--- START Given entries ---

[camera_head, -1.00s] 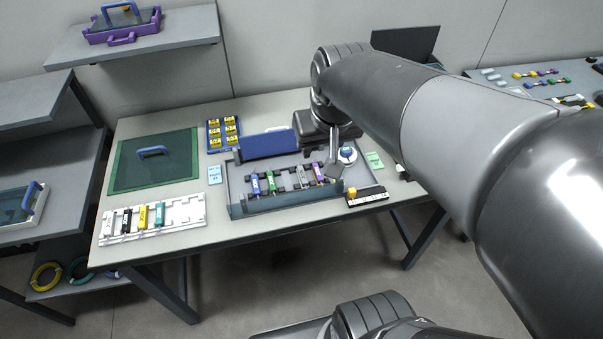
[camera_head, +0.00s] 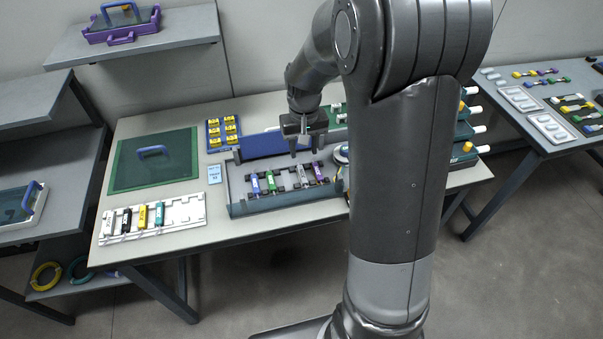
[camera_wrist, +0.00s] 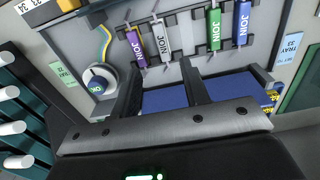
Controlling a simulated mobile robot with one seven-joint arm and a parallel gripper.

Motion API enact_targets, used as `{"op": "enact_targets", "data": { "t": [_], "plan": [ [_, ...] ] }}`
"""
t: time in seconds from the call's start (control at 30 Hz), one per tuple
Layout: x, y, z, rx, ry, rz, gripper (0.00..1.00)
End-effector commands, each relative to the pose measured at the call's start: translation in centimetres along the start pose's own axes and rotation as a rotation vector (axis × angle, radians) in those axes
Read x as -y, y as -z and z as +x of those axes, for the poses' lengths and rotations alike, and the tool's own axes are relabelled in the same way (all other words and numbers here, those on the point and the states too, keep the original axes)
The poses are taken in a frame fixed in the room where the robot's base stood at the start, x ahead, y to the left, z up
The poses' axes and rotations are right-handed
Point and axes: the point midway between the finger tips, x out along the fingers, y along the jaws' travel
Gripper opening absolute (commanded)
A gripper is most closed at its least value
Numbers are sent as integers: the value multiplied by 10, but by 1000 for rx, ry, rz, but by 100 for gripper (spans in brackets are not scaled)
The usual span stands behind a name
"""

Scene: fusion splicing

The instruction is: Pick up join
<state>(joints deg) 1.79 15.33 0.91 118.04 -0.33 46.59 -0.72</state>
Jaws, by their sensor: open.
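Several labelled "JOIN" pieces sit in a row in dark holders inside the grey tray (camera_head: 238,207) in the head view: a blue join (camera_head: 255,184), a green join (camera_head: 271,181), a white join (camera_head: 303,176) and a purple join (camera_head: 318,172). In the wrist view the purple join (camera_wrist: 136,48), white join (camera_wrist: 163,42), green join (camera_wrist: 214,29) and blue join (camera_wrist: 242,24) show along the top. My gripper (camera_head: 303,153) is over the tray's back part, fingers pointing down, open and empty (camera_wrist: 158,90), apart from the joins.
A white rack (camera_head: 184,213) with several coloured pieces is at the front left. A blue tray of yellow blocks (camera_head: 229,121) stands at the back.

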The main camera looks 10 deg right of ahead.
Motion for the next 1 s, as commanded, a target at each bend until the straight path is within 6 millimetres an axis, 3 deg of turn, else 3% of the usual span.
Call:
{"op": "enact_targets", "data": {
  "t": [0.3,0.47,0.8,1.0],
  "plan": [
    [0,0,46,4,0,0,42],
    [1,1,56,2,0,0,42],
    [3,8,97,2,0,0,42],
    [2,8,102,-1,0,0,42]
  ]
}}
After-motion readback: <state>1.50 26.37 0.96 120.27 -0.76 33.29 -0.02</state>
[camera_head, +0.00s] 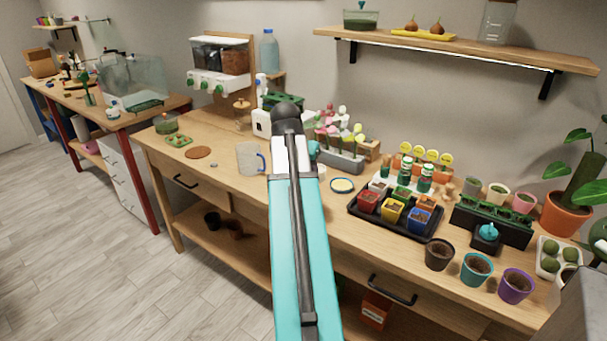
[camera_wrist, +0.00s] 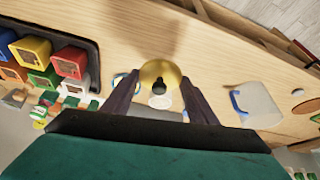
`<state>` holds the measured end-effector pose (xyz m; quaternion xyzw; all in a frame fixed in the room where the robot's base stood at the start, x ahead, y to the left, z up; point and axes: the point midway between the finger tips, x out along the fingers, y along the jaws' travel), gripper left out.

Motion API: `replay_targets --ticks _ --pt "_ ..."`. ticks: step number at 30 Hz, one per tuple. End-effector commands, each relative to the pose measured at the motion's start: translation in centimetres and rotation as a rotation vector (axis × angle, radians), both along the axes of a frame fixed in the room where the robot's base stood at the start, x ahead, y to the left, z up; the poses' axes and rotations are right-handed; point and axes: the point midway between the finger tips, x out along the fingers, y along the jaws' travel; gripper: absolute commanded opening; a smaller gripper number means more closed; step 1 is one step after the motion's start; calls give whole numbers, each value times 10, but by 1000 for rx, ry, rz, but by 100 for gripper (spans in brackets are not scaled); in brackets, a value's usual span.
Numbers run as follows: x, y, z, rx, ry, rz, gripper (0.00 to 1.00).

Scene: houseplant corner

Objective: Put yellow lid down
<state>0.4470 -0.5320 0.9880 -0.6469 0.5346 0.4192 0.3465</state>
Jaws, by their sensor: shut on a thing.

--- END Given entries ---

- Task directions -
Filter the listing above for the string "vector" and copy every matching line.

- The result -
End-effector commands, each relative to the pose measured at the call's start: translation in centimetres along the start pose's own axes and rotation as a rotation vector (axis × angle, radians) in those axes
Motion API: `replay_targets --ticks _ --pt "_ ..."`. ticks: step number at 30 Hz, one per tuple. End-effector commands, each relative to the pose measured at the motion's start: translation in centimetres and rotation as a rotation vector (axis × angle, radians), both along the axes of a frame fixed in the room where the robot's base stood at the start, x ahead, y to the left, z up; the poses' axes and rotations are right-handed; point and axes: the point midway between the finger tips, x out along the fingers, y along the jaws' travel; gripper: absolute commanded opening; a smaller gripper number means more closed; step 1 is one step after the motion's start; calls give whole numbers, each value times 10, but by 1000 for rx, ry, rz, but by 100 for gripper (spans in brackets are not scaled); in brackets, a value's usual span.

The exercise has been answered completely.